Towards de Facto Child Protection
The discussion on the subject of child migration, both forced and voluntary, in the Caribbean is still relatively new and evolving. Despite their extensive migration experience, the countries in the region do not guarantee even basic protection of the rights of child migrants, let alone in accordance with the principles of the Convention on the Rights of the Child. As a result the host governments are failing those often most vulnerable.
The 2010 humanitarian crisis in Haiti demonstrated the capacity of the Caribbean states to respond with extraordinary temporary protection measures as opposed to providing consistent minimum standards of child protection, especially for unaccompanied minors. However, it is precisely the legal and social policy reform that is needed to translate the Convention on the Rights of the Child into national legislation and guarantee rights of all children irrespective of their country of origin and legal status.
Endnotes
i.UN ECLAC (2006) Migration in the Caribbean – What do we know? An overview of data, policies and programmes at the international and regional level to address critical issues.
ii.UNHCR North America and the Caribbean website at http://www.unhcr.org/pages/49e45bc56.html
iii.Ibid..
iv.Elizabeth Thomas-Hope (2003) Irregular migration and asylum-seekers in the Caribbean, UNU Wider Discussion Paper no 2003/48.
v.Article 1 of the Convention on the Rights of the Child (CRC) defines a ‘child’ as any human being under the age of 18.
vi.Bakker, C. et al. (2009) Impact of Migration on the Children in the Caribbean, UNICEF Barbados and Eastern Caribbean.

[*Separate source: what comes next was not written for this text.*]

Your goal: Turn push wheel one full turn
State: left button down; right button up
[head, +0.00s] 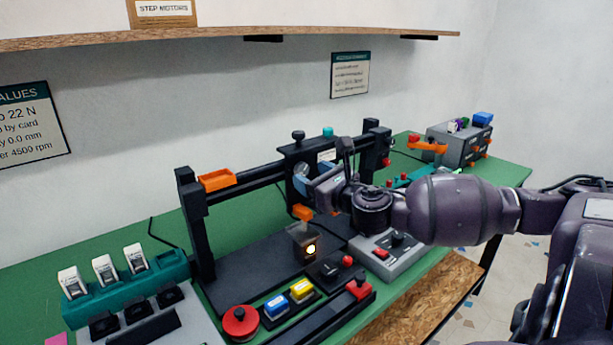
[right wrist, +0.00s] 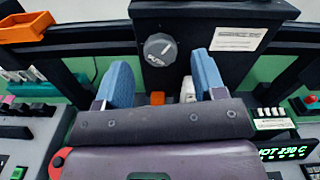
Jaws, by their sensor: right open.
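The push wheel, a grey ribbed knob with a white mark and lettering on its face, shows in the right wrist view (right wrist: 160,48) on the front of a black carriage (right wrist: 215,14). In the head view my right gripper (head: 316,180) is up against the front of the carriage, and a round grey part beside its fingers (head: 301,168) seems to be the wheel. In the right wrist view the blue finger pads of the right gripper (right wrist: 162,78) stand apart, one on each side of the wheel, without visible contact. My left gripper is not seen.
The carriage sits on a black gantry rail holding an orange tray (head: 216,180). Below are a lit block (head: 304,244), a red button (head: 240,322), blue and yellow buttons, and a grey control box (head: 385,258). White switches (head: 104,270) stand at the left.

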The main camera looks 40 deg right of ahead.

vii.UN (1989) Convention on the Rights of the Child (CRC), http://www2.ohchr.org/english/law/crc.htm
viii.OHCHR (2010) Study of the Office of the United Nations High Commissioner for Human Rights on challenges and best practices in the implementation of the international framework for the protection of the rights of the child in the context of migration.
ix.Ibid..
x.CRC Committee (2009) Concluding observations on the State Report of the Netherlands, including the Netherlands Antilles and Aruba.